Brookline Bank is bucking the trend among the state’s large stock banks by not seeking out a merger or an acquisition this year. Instead, the bank’s leadership hopes to profit from the disruption.

With three bank mergers now complete – and another acquisition in the region still to come – Greater Boston’s banks have found themselves operating in an altered landscape.

“I’ve never seen anything like it in my banking career, where basically four players in the market have vanished overnight,” said Darryl Fess, president of Brookline Bank.

Even as mergers give the market larger institutions, this new landscape has seen institutions like Brookline Bank take advantage of the changes in a market one analyst said already has growth potential for banks.

“As we look at metro Boston, the market is booming,” said Mark Fitzgibbon, a managing director and research analyst at Piper Sandler. “Right now is like the salad days for community banks, because you have a growing market and you have a lot of dislocation occurring in the market, both in terms of customers and in terms of employees coming out of bigger banks going through these mergers.”

High-Touch Service Touted

When Eastern Bank closed on its acquisition of Medford-based Century Bank and Rockland Trust closed on its own purchase of East Boston Savings Bank earlier this month, both institutions grew to have more than $20 billion in assets. Another deal in July saw Boston Private merge into the parent company of Silicon Valley Bank to become Boston Private – An SVB Company.

And in a deal still awaiting federal regulatory approval, People’s United Bank plans to sell itself to Buffalo-based M&T Bank. A new entry in the Massachusetts market, M&T will have more than $200 billion in assets once its purchase of the Connecticut-based lender is done.

Some customers have already left these banks. Fess said he receives a report each week that shows new customers joining Brookline Bank from one of the merging institutions. While Eastern and Rockland will still service their customers, Fess said, the changes that come with being a larger institution could make it difficult to provide the same kind of high-touch service that customers had experienced previously.

“The customers that were with those other banks were the same clients that we want to have, because they were there for a reason,” Fess said. “They chose to be at a smaller institution because they like it and they like the high touch; they like to know that they can talk to people at the highest levels – I’m always available to meet with customers.”
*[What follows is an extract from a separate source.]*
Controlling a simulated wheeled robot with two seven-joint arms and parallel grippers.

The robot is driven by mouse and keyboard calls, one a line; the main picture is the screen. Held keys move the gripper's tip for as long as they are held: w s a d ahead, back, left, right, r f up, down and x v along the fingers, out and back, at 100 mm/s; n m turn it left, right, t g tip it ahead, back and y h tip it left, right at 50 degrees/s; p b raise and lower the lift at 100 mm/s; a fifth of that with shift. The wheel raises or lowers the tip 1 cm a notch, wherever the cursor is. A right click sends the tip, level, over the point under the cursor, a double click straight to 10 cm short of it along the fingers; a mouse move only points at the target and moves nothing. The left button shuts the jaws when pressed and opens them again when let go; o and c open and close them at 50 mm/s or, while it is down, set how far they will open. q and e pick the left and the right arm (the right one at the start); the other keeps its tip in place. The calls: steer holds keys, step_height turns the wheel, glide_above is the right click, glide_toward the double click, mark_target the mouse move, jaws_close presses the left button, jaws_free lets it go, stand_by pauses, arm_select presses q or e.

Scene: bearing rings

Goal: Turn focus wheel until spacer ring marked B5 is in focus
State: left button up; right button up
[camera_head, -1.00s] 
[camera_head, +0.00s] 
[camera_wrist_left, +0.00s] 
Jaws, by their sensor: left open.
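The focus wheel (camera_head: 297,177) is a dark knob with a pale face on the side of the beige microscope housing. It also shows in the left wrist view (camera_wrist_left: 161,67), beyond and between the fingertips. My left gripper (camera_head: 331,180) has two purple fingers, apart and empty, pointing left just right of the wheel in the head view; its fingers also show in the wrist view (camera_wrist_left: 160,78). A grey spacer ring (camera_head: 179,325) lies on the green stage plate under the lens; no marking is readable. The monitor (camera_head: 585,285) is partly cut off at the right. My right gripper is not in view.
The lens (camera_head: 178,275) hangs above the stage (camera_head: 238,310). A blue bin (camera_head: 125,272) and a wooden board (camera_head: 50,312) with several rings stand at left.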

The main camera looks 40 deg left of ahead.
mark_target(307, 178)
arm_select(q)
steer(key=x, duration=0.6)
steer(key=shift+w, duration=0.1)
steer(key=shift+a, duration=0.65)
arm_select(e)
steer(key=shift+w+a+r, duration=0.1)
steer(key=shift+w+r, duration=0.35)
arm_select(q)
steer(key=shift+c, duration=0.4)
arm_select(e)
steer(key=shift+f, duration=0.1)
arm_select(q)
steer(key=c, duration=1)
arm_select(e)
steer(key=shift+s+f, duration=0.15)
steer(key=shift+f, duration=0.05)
With about $5.4 billion in assets and 30 Greater Boston branches, Brookline Bank is one of two New England banks held by its publicly traded parent company, Brookline Bancorp. Including the other bank, Bank Rhode Island, Brookline Bancorp has about $8.3 billion in assets.

Positioned to Serve Unique Needs

Piper Sandler has an optimistic outlook for Brookline Bancorp, Fitzgibbon said, noting that across the country, smaller banks that focus on a niche market have been doing well, driving profitability.

While large banks have dominated the consumer market, Fitzgibbon added, smaller banks have gained advantages by focusing on close relationships with business customers – something Fess said Brookline Bank specializes in.

“[Businesses] all have their own unique needs and circumstances, and it takes a lot of hand-holding,” Fitzgibbon said. “Community banks are really well positioned to do that because they know these customers well and they’re in the communities and they work with them for long periods of time.”

While some smaller banks have struggled with the technology and resources needed to stay relevant, Fitzgibbon said Brookline Bank’s parent company has enough size and an extensive branch network to offer a variety of commercial products while remaining nimble with customers.

Pointing out that Brookline Bank competes against smaller banks too, Fess said its size gives it an advantage in attracting staff and resources for technology. The bank has recently been rolling out foreign exchange services for businesses, Fess said, an option smaller banks might not be able to provide.

While Brookline Bank plans to focus on organic growth, the bank has been somewhat constrained by the same hiring challenges facing employers in other industries. He expects some employees from merging institutions to want to make moves in the coming months.

“We’d love to see how things shake out with some of our banking colleagues who may have a new employer,” Fess said. “Maybe they’ll not want to stay there, and maybe they want to look somewhere else.”

Fess also wants staff who can help Brookline Bank reach more customers in minority communities. The bank is focusing on diversity, equity and inclusion initiatives, he said, including hiring from communities where the bank wants to make connections and expand its customer base.

Future Could Include Acquisition

While focusing on organic growth, Brookline Bancorp has not ruled out its own future acquisition.

Diane McLaughlin

“We can keep our ear to the ground; we talk to people,” Brookline Bancorp Chairman and CEO Paul Perrault said in the company’s third quarter earnings call. “We will pursue objectively any reasonable M&A opportunity.”

Fess said he recently spoke with other executives at a conference about the ideal size for a bank to remain independent. While they did not reach a conclusion, some saw the $8 billion to $12 billion range as giving a bank the necessary size to sustain independence.

Fess said independence is also something that needs to be earned

“Our stock has to stay at a price where we’re not a target,” Fess said. “But that’s what we work hard at to make sure that we remain profitable, and that our customers understand that. I say to our employees often, we’re worth something – so we may not be the cheapest bank in town, we’re not the biggest bank in town, but we want to be the best for our customers.”